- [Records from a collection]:
━━━━━━━━━━

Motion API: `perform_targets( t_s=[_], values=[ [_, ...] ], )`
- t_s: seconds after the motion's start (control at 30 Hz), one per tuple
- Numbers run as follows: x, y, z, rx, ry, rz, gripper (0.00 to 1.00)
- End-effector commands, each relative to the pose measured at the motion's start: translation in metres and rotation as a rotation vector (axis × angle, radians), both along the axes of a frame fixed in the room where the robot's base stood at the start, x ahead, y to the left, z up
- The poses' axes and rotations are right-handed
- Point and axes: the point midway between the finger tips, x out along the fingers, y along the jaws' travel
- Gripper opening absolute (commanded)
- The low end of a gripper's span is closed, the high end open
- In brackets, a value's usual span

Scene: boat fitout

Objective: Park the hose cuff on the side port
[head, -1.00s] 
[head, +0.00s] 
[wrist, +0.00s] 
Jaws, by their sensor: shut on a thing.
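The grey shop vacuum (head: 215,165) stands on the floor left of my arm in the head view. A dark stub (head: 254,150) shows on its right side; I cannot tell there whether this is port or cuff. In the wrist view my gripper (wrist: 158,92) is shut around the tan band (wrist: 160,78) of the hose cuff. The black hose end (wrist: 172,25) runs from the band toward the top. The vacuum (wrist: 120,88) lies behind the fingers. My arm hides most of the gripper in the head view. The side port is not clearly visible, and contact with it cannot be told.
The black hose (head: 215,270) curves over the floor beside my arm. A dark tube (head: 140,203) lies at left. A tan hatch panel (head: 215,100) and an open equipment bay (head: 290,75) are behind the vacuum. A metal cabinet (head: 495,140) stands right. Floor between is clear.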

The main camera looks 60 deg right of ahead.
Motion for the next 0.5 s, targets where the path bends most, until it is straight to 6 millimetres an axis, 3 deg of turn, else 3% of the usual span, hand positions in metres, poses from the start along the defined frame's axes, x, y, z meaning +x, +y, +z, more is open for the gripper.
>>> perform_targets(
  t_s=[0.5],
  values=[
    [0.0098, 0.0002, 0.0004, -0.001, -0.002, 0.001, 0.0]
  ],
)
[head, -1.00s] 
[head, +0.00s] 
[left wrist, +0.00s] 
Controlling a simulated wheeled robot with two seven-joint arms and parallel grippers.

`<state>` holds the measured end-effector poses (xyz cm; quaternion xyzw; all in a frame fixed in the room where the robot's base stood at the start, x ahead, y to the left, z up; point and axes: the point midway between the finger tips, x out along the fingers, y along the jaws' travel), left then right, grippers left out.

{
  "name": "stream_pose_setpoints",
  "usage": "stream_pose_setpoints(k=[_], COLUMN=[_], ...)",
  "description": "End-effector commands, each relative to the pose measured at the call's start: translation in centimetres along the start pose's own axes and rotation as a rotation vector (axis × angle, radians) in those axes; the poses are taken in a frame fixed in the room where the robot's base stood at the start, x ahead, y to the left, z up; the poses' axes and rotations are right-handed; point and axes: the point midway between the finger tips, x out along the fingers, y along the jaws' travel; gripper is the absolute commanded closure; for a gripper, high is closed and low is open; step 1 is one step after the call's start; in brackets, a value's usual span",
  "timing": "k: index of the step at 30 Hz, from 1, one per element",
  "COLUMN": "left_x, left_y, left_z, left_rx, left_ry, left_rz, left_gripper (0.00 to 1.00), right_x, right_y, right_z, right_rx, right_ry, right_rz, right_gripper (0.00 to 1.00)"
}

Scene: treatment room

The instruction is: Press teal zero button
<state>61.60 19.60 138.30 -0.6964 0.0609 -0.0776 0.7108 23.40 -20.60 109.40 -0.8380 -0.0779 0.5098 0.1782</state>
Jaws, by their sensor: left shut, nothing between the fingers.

━━━━━━━━━━

- [OBJECTIVE]:
Return the lines beginning at the one that contains "The instruction is: Press teal zero button" and continuing through the last line of the data, exactly as they stand and without any others.

- [RESPONSE]:
The instruction is: Press teal zero button
<state>61.60 19.60 138.30 -0.6964 0.0609 -0.0776 0.7108 23.40 -20.60 109.40 -0.8380 -0.0779 0.5098 0.1782</state>
Jaws, by their sensor: left shut, nothing between the fingers.

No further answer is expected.